# Exercise objective:
Your task is to output the entries below word for word.
··· Input for this task ···
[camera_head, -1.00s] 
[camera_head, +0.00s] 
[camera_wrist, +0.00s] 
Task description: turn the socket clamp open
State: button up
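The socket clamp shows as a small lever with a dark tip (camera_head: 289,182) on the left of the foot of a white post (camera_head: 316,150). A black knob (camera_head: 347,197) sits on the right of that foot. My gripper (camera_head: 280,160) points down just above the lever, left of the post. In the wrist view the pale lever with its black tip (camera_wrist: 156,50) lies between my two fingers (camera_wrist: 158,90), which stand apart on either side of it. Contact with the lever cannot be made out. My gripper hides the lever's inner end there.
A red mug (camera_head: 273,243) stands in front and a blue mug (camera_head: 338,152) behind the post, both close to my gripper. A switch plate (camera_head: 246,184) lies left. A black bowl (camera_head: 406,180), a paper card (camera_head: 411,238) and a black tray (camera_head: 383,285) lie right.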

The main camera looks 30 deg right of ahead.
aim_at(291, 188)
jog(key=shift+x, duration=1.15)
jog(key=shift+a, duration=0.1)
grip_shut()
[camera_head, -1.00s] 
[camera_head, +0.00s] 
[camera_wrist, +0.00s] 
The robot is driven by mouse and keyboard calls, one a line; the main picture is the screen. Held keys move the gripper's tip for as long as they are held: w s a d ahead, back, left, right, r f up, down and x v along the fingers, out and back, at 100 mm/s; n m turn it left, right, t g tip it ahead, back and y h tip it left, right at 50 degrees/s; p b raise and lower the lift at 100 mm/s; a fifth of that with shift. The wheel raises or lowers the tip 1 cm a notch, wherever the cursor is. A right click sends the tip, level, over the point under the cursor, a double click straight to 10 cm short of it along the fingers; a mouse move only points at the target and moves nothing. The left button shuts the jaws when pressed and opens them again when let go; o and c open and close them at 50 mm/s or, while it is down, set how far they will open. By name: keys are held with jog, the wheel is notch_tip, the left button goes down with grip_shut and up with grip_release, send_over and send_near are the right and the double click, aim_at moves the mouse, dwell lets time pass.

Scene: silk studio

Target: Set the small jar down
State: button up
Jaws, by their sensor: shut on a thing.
···
# Finished answer:
[camera_head, -1.00s] 
[camera_head, +0.00s] 
[camera_wrist, +0.00s] 
Task description: turn the socket clamp open
State: button up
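The socket clamp shows as a small lever with a dark tip (camera_head: 289,182) on the left of the foot of a white post (camera_head: 316,150). A black knob (camera_head: 347,197) sits on the right of that foot. My gripper (camera_head: 280,160) points down just above the lever, left of the post. In the wrist view the pale lever with its black tip (camera_wrist: 156,50) lies between my two fingers (camera_wrist: 158,90), which stand apart on either side of it. Contact with the lever cannot be made out. My gripper hides the lever's inner end there.
A red mug (camera_head: 273,243) stands in front and a blue mug (camera_head: 338,152) behind the post, both close to my gripper. A switch plate (camera_head: 246,184) lies left. A black bowl (camera_head: 406,180), a paper card (camera_head: 411,238) and a black tray (camera_head: 383,285) lie right.

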The main camera looks 30 deg right of ahead.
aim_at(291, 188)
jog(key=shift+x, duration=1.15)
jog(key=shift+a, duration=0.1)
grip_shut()
[camera_head, -1.00s] 
[camera_head, +0.00s] 
[camera_wrist, +0.00s] 
The robot is driven by mouse and keyboard calls, one a line; the main picture is the screen. Held keys move the gripper's tip for as long as they are held: w s a d ahead, back, left, right, r f up, down and x v along the fingers, out and back, at 100 mm/s; n m turn it left, right, t g tip it ahead, back and y h tip it left, right at 50 degrees/s; p b raise and lower the lift at 100 mm/s; a fifth of that with shift. The wheel raises or lowers the tip 1 cm a notch, wherever the cursor is. A right click sends the tip, level, over the point under the cursor, a double click straight to 10 cm short of it along the fingers; a mouse move only points at the target and moves nothing. The left button shuts the jaws when pressed and opens them again when let go; o and c open and close them at 50 mm/s or, while it is down, set how far they will open. By name: keys are held with jog, the wheel is notch_tip, the left button goes down with grip_shut and up with grip_release, send_over and send_near are the right and the double click, aim_at moves the mouse, dwell lets time pass.

Scene: silk studio

Target: Set the small jar down
State: button up
Jaws, by their sensor: shut on a thing.

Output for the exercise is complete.